The $369 billion climate and tax package will significantly reset the country’s role in the global fight against climate change, by ramping up wind, solar, geothermal, battery, and several other sustainable energy industries over the next decade.

“By a wide margin, this legislation will be the greatest pro-climate legislation that has ever been passed by Congress,” said Schumer. “This is the action the American people have been waiting for,” President Biden added, praising the bill’s “investments in our energy security for the future.”

The groundbreaking deal will provide companies financial incentives to keep open nuclear plants that might have otherwise closed, and to capture emissions from industrial facilities and bury them underground before they can contribute to global warming. Moreover, car buyers with income beneath a certain threshold will received a $7,500 tax credit to purchase a new electric car and $4,000 for a used one, while most Americans will be offered rebates to install heat pumps in order to make their homes more energy-efficient.

According to the Senate Democrats, the legislation will enable the U.S. to cut greenhouse gas emissions to 40 percent below 2005 levels by the end of the decade, thus coming closer to President Biden’s earlier promise to reduce emissions by 50 percent over the following years. This is a major step forward to limiting warming to 1.5 degrees Celsius below pre-industrial levels – a threshold beyond which the chance of extreme climate events, such as droughts, wildfires, storms, and catastrophic floods would significantly increase.

The bill “keeps us in the climate fight and makes it possible that executive action, state and local government policies, and private sector leadership can get us across the finish line,” said Jesse Jenkins, a macro-scale energy systems engineer at Princeton University. “Without this bill, we’d be hopelessly far from our climate goals.”

Climate experts hope that this new deal will revitalize international efforts to curb climate change and restore American credibility in international negotiations. “You can’t preach temperance from a bar stool, and you can’t ask China, India, Brazil or other countries to cut emissions if we’re not doing it ourselves in a significant way,” said Democrat Senator Edward J. Markey. 

The bill includes $30 billion in incentives for companies to construct wind turbines, solar panels, and batteries, and to process critical minerals in the United States, as well as $60 billion to solve the disproportionate burden of pollution on low-income and minority communities, $27 billion for a “green bank” that will offer financial support to clean energy projects, and $20 billion for programs to cut agricultural emissions.
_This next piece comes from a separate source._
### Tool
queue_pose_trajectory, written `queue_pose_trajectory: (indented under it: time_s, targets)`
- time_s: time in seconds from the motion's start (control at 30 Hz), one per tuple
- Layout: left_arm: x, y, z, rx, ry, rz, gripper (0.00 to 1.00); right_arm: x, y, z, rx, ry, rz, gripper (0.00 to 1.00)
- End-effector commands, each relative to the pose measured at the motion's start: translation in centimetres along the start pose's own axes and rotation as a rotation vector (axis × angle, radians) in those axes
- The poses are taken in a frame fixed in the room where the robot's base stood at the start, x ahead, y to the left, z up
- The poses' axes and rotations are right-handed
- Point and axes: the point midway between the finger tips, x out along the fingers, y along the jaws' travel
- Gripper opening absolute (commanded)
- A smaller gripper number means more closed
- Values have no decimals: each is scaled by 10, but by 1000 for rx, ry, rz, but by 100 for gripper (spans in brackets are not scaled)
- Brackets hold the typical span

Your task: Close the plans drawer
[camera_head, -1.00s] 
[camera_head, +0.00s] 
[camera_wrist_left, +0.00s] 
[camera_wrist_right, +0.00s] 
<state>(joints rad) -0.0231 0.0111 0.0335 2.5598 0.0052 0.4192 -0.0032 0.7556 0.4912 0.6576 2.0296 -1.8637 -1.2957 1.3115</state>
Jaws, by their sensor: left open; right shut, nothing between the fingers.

“The entire clean energy industry just breathed an enormous sigh of relief,” said Heather Zichal, chief executive of the American Clean Power Association. “This is an 11th-hour reprieve for climate action and clean energy jobs.”

“The American people won and the special interests lost,” said President Biden. “That’s the choice we face. We can protect the already powerful or show the courage to build a future where everybody has an even shot.”